* _Raw data_
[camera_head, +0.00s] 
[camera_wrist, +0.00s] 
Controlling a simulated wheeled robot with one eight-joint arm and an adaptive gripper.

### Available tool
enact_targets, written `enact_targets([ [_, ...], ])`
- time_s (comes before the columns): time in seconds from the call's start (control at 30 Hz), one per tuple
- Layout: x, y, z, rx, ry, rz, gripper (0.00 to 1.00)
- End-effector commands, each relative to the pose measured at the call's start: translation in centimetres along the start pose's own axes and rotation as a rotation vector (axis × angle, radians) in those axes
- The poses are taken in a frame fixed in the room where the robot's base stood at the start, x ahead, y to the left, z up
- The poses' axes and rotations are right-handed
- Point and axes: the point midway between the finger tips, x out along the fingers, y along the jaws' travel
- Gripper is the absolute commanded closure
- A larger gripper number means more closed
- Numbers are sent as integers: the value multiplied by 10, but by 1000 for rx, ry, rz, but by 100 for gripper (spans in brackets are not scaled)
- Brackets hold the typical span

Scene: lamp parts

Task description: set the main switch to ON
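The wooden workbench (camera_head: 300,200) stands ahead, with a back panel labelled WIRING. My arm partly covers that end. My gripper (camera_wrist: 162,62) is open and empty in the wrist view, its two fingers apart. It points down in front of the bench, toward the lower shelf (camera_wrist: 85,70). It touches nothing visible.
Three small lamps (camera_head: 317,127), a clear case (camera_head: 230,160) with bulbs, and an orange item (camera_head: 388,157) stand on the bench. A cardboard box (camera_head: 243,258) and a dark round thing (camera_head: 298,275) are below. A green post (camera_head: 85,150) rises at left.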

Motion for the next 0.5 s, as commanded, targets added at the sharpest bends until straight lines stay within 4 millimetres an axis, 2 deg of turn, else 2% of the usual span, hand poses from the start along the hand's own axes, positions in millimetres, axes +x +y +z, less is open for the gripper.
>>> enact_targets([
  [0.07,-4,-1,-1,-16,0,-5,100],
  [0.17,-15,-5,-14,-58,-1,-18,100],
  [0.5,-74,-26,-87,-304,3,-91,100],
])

* _Requirement_
Extract the lines above, from the first one through the one containing "- Point and", and return only those, unchanged.

* _Output below_
[camera_head, +0.00s] 
[camera_wrist, +0.00s] 
Controlling a simulated wheeled robot with one eight-joint arm and an adaptive gripper.

### Available tool
enact_targets, written `enact_targets([ [_, ...], ])`
- time_s (comes before the columns): time in seconds from the call's start (control at 30 Hz), one per tuple
- Layout: x, y, z, rx, ry, rz, gripper (0.00 to 1.00)
- End-effector commands, each relative to the pose measured at the call's start: translation in centimetres along the start pose's own axes and rotation as a rotation vector (axis × angle, radians) in those axes
- The poses are taken in a frame fixed in the room where the robot's base stood at the start, x ahead, y to the left, z up
- The poses' axes and rotations are right-handed
- Point and axes: the point midway between the finger tips, x out along the fingers, y along the jaws' travel

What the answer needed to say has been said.